[Robot trajectory data]
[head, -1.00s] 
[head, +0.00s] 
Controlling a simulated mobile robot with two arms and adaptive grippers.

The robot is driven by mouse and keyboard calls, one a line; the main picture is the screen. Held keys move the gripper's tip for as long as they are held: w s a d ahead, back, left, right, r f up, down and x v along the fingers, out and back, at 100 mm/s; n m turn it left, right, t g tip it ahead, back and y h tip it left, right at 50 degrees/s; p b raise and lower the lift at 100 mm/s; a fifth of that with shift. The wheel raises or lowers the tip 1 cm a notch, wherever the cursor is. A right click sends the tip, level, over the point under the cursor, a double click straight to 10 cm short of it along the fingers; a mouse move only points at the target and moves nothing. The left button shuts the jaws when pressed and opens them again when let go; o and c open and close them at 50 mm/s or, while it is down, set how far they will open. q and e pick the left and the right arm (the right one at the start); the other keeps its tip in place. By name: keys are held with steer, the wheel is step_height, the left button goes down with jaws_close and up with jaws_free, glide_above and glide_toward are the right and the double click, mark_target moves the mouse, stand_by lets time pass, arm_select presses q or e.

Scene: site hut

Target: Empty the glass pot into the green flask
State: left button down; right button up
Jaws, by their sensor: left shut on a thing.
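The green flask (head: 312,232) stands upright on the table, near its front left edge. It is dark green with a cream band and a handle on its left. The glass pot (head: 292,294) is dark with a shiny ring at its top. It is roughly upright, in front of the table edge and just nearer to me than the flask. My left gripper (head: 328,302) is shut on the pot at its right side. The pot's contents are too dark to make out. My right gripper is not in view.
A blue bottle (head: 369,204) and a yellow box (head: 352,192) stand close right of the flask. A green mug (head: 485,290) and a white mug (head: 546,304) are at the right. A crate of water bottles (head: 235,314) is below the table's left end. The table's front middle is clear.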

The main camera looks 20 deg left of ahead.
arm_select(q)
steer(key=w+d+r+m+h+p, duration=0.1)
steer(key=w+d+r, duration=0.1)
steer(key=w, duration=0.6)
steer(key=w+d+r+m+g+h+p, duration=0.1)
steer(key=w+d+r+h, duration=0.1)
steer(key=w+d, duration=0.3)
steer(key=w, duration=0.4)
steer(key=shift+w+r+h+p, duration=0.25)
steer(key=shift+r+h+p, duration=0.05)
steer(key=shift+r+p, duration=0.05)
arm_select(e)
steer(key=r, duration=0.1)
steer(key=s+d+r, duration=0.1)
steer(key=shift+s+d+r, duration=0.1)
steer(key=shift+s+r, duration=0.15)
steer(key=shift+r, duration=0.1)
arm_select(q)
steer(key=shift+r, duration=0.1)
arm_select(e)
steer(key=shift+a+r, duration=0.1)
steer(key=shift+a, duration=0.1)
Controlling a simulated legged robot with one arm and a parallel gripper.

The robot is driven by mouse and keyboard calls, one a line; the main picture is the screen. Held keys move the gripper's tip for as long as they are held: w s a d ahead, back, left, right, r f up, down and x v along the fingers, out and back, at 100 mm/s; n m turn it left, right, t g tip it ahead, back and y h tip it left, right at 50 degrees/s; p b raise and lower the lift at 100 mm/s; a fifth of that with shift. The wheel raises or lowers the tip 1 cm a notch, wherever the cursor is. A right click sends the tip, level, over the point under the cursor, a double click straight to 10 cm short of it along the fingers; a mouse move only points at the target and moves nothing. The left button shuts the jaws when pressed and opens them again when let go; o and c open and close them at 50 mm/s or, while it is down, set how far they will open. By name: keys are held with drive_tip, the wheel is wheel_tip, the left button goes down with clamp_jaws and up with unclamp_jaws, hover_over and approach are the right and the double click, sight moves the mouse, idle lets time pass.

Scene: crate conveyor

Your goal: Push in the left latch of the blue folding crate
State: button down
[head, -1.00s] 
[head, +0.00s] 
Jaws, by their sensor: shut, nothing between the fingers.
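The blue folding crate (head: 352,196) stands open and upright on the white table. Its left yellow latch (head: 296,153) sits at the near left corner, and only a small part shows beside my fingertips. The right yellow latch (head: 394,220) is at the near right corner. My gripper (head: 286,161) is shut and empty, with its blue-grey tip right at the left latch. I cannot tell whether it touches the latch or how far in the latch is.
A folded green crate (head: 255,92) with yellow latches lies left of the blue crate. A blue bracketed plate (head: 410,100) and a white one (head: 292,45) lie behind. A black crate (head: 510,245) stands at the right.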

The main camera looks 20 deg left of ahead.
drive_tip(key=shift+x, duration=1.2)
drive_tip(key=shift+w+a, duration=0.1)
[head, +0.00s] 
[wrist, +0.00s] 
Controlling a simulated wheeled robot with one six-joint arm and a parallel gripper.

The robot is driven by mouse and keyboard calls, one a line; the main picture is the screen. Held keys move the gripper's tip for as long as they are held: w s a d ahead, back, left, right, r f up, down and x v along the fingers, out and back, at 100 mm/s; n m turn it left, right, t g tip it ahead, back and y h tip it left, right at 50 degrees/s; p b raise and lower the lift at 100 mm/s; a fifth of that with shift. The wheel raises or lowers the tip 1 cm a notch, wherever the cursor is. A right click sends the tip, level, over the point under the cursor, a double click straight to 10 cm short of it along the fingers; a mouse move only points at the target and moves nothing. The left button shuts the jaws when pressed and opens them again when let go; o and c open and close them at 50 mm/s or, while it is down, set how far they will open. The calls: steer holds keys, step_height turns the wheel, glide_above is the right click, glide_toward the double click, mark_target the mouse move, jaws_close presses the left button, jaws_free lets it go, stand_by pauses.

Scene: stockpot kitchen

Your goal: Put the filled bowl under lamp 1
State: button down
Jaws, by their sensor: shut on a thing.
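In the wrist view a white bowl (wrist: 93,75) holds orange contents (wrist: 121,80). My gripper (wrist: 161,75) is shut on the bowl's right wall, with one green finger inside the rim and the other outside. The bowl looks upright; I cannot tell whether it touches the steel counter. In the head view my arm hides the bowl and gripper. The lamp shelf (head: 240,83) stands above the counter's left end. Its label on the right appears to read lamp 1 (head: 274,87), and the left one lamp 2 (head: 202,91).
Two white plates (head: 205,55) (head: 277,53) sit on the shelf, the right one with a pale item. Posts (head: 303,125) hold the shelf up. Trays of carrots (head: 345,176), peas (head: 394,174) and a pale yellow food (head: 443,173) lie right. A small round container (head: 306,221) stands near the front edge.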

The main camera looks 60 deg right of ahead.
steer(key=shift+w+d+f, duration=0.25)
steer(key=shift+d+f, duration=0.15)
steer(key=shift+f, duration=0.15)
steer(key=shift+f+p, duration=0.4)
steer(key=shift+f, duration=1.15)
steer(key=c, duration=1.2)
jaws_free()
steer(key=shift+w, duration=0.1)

* * *

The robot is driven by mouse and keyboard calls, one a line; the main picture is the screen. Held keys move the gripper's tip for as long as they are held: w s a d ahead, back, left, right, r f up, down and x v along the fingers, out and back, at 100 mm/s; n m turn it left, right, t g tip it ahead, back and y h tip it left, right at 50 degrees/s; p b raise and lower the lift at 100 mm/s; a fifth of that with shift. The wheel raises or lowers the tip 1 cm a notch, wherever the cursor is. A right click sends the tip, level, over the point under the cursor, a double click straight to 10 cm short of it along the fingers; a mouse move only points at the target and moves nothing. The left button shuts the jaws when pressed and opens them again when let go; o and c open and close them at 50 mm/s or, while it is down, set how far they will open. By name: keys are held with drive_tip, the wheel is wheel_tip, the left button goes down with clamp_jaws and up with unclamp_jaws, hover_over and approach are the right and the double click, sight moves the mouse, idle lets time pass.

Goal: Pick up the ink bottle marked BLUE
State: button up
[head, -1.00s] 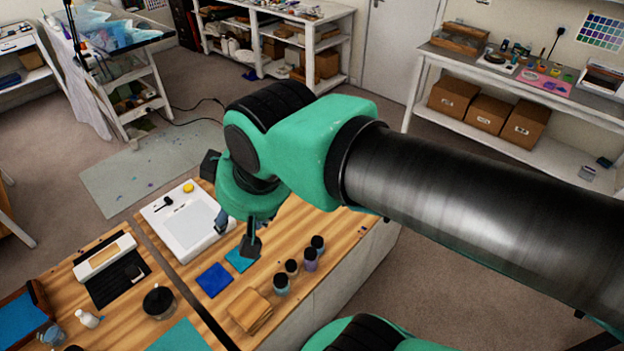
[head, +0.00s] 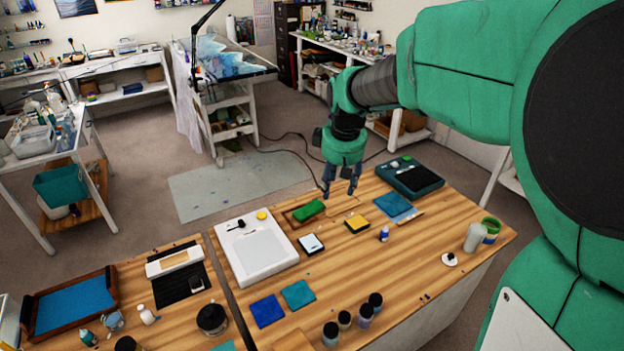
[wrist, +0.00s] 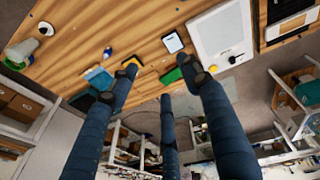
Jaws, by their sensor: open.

...

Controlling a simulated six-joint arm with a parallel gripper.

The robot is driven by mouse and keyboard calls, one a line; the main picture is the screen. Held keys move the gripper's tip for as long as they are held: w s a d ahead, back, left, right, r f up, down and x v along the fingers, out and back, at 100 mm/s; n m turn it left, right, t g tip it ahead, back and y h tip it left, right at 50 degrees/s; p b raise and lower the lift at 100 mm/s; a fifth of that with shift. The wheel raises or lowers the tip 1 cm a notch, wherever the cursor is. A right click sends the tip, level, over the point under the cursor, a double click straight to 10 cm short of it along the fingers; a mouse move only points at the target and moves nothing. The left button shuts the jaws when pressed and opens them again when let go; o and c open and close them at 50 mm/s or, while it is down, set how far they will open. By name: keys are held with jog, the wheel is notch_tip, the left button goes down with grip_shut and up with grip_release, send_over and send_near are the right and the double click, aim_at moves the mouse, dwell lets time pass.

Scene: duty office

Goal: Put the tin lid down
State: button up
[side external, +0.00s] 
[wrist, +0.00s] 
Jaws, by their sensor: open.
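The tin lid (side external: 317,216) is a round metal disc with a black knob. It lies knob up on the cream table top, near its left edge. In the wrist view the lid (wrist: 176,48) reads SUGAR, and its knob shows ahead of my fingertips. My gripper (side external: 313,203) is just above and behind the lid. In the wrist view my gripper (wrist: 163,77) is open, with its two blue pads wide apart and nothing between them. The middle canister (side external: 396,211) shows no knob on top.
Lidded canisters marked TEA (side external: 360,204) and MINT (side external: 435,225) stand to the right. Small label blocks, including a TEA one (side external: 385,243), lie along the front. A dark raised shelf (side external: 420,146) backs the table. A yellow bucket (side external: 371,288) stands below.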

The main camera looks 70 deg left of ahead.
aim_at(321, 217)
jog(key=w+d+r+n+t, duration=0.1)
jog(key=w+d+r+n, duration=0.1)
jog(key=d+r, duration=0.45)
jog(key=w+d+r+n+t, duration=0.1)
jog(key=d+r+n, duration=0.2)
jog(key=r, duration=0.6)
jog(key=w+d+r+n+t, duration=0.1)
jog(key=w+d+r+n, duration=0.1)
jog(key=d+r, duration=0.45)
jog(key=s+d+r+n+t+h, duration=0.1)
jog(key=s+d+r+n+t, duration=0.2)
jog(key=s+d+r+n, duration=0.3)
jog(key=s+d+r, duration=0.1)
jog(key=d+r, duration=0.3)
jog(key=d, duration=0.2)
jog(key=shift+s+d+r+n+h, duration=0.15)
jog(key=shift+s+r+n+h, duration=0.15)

> _TASK OBJECTIVE_
Starting at the line that contains "Target: Empty the" and ending at the line that contains "State: left button down; right button up", retype each line exactly; omit everything outside that range.

> _WORKED ANSWER_
Target: Empty the glass pot into the green flask
State: left button down; right button up

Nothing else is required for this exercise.